In fact, if one were to go on YouTube and search “homeless experiment” over 682,000 results are generated. Photographers also have a habit of using homeless individuals as subjects for a photo series, attempting to capture something real or artistically gritty. There is nothing disgraceful about taking photos or videos of these homeless people with their consent, the main objective often being to raise awareness of the implications of poverty to influence change.
Unfortunately, many of these videos and photo series are often created without the knowledge of the homeless subject, as if they are stripped of basic humanity because of their living situation. They are also created for all the wrong reasons, with artists attempting to seek online validation or hits at the expense of these people and their dignity. The videos on YouTube which depict real life homeless people are almost guaranteed to attract millions and millions of views. We sit there and watch these videos unfold, feeling guilty about our comfortable lives while forgetting that the footage was most likely recorded without permission.
Homelessness is an unfortunate element of a metropolitan society that is largely talked about but also largely ignored. It’s understandable why the homeless are common subjects in art projects and social experiments. Due to the lack of income and poor living conditions, these people are presumed to lack basic human expectations of privacy or anonymity. Many photographers don’t even bother asking the homeless person if they can take their photo. YouTubers often don’t consider letting the homeless person know that they have or are about to be part of an experiment. Using a person’s less than ideal living situation isn’t always mere artistic expression, it’s a form of exploitation. Profiting off of their misery (whether financially or artistically) unbeknownst to them.
Wendy Syfret, a writer at Vice, stated it best in her article Stop Taking Pictures of Homeless People: “It’s no secret that a lot of the time you’ll get a better photo of an unusual or amazing thing if the subject is unaware. But homelessness isn’t unusual or amazing. It’s not a surreal moment in time that you can capture and use to illustrate that the world is a brain-splittingly cruel place. A dog in a backpack is odd, and a person living on the street is a reality for millions of people.”
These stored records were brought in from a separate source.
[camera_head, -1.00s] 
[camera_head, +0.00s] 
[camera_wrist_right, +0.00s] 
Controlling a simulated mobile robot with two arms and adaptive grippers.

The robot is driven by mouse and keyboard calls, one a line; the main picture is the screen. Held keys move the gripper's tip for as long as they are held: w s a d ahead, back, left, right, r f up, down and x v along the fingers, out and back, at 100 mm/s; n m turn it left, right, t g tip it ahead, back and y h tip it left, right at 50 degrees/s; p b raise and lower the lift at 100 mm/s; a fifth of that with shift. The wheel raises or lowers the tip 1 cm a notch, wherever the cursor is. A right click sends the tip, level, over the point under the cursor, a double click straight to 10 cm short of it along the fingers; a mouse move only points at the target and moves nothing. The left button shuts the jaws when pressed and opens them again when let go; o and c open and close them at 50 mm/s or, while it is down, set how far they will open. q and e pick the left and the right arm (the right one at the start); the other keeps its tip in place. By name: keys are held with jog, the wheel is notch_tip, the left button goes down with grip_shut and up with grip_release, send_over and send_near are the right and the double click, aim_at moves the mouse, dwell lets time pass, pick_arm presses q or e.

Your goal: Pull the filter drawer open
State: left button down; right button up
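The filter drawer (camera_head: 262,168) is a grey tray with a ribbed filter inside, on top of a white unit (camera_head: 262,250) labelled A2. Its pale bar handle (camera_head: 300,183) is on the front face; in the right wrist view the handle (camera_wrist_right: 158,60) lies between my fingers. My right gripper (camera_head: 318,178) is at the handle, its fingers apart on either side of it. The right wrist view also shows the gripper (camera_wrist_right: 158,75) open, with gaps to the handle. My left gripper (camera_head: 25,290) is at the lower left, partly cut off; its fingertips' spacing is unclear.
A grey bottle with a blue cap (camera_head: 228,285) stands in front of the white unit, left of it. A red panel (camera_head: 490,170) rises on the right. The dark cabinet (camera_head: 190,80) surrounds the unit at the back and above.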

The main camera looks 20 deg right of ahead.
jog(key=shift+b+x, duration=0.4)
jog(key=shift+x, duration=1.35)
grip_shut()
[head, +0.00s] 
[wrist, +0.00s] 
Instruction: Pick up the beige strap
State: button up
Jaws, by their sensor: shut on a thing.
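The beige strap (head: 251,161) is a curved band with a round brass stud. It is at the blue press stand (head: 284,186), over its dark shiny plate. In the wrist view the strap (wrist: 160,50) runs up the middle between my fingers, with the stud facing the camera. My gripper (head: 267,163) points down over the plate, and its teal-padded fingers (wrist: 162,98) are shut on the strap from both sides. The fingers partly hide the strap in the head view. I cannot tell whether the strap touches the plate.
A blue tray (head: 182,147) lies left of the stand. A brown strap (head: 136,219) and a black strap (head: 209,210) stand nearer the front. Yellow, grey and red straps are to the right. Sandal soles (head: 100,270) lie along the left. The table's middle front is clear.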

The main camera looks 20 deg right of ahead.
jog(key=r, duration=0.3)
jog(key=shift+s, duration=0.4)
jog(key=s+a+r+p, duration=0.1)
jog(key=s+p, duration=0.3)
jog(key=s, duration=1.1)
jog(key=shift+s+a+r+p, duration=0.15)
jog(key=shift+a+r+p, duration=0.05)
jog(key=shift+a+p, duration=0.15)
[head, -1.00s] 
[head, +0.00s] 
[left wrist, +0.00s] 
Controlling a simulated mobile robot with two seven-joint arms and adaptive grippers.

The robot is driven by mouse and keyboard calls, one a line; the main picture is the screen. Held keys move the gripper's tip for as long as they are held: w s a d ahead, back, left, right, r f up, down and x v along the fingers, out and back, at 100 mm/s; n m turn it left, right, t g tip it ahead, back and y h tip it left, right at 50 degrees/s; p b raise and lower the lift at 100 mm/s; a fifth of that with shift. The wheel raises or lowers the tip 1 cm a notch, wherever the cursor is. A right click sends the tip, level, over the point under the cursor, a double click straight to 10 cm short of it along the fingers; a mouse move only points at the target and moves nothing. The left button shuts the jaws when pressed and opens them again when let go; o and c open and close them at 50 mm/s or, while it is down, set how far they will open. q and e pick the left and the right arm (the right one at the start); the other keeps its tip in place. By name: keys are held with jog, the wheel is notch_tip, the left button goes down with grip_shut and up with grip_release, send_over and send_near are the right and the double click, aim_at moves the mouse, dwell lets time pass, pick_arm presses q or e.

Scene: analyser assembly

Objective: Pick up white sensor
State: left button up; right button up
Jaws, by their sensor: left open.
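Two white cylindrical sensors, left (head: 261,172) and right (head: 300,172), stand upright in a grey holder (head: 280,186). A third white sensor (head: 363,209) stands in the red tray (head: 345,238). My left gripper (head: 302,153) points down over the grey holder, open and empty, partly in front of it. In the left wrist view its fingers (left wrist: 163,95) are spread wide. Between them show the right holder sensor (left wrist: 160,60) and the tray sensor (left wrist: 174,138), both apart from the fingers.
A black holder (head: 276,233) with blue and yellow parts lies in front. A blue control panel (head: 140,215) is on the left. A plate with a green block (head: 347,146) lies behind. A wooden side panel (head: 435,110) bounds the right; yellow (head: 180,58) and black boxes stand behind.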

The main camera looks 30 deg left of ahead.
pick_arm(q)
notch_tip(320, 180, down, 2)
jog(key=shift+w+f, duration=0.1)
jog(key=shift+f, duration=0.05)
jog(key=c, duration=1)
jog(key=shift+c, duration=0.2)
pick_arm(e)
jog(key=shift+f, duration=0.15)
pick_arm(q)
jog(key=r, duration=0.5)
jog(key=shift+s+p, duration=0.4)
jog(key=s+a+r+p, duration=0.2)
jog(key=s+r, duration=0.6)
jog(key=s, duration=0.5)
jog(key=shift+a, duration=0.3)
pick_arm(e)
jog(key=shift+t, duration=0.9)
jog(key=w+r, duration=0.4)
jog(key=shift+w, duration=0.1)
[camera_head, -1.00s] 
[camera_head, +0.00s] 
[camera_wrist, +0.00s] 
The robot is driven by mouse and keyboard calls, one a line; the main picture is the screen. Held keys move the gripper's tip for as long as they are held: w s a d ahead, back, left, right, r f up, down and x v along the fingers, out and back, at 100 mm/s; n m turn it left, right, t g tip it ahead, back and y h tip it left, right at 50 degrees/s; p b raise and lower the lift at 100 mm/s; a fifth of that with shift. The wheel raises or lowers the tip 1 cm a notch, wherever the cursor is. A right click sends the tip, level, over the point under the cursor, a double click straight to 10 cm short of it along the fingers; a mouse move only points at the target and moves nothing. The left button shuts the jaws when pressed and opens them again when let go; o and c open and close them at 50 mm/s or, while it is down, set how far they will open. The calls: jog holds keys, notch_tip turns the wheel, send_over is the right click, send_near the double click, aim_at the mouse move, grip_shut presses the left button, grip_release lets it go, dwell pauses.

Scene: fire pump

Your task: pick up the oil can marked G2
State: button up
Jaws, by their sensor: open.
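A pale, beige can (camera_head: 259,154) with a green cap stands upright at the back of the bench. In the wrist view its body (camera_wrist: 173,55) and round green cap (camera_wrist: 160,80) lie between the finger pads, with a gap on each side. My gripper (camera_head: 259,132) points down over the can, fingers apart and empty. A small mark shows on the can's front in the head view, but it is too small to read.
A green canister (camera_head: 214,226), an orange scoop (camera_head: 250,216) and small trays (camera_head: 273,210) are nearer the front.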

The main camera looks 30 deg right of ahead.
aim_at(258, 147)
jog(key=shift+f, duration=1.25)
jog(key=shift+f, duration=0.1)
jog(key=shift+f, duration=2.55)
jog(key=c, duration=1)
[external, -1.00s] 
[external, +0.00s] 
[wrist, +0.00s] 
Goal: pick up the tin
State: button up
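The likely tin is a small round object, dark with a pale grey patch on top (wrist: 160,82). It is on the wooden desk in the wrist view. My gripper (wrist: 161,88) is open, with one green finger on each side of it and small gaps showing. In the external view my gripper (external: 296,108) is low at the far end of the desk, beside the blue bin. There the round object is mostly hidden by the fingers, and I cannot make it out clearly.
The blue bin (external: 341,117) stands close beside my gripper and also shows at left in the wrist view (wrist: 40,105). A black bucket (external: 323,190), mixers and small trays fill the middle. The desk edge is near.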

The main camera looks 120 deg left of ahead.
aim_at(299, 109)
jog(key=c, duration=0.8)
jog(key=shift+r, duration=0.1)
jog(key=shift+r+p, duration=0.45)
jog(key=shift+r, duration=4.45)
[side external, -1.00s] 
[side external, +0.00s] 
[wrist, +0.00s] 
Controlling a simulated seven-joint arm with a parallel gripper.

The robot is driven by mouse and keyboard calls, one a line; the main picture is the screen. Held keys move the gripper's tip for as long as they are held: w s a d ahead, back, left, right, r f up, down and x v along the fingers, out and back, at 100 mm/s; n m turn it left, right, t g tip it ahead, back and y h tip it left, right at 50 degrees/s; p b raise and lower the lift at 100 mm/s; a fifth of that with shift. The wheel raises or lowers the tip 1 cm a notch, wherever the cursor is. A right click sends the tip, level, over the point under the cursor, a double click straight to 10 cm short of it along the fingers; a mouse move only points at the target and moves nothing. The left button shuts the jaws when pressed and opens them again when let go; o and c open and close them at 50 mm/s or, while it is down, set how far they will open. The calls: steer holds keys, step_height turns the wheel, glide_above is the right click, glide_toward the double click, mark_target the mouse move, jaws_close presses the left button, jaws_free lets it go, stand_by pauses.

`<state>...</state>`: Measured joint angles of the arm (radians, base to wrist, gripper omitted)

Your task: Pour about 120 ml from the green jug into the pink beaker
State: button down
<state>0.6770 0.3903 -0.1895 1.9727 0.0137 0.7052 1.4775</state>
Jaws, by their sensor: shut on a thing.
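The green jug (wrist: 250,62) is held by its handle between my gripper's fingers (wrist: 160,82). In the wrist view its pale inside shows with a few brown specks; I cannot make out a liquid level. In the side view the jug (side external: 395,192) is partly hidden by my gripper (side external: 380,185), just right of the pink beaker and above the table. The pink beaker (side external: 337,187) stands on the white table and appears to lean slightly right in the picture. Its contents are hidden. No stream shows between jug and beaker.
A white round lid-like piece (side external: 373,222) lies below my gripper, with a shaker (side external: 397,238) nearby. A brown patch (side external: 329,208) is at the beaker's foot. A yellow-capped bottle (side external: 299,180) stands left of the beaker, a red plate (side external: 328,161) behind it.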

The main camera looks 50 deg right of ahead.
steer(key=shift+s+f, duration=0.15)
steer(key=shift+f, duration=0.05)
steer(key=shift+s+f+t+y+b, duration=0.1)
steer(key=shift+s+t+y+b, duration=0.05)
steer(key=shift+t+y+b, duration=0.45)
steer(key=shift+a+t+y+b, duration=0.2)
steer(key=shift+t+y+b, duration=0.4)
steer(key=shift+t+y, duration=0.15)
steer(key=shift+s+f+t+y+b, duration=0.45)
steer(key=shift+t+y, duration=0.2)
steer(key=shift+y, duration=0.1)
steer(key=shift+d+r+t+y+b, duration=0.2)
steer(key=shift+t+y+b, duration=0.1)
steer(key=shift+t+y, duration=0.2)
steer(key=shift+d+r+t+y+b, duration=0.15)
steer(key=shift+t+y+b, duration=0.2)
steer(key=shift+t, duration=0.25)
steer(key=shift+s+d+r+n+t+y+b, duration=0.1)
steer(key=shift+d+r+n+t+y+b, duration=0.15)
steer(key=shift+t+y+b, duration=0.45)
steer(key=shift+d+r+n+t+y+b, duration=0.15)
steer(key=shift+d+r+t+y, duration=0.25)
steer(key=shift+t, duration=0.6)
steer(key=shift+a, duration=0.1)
Homelessness in any community is an alarming problem, one that cannot be fixed over night. Although many artists wish to bring attention to these people by documenting their struggles, this is only ever appropriate if the proper permission is granted. Without that consent it is nothing more than exploitation. It sends the message that these people’s rights matter less because of what they’re currently going through. Would we want someone to take our picture without our knowledge or consent? Neither would an individual who is fighting every day to survive.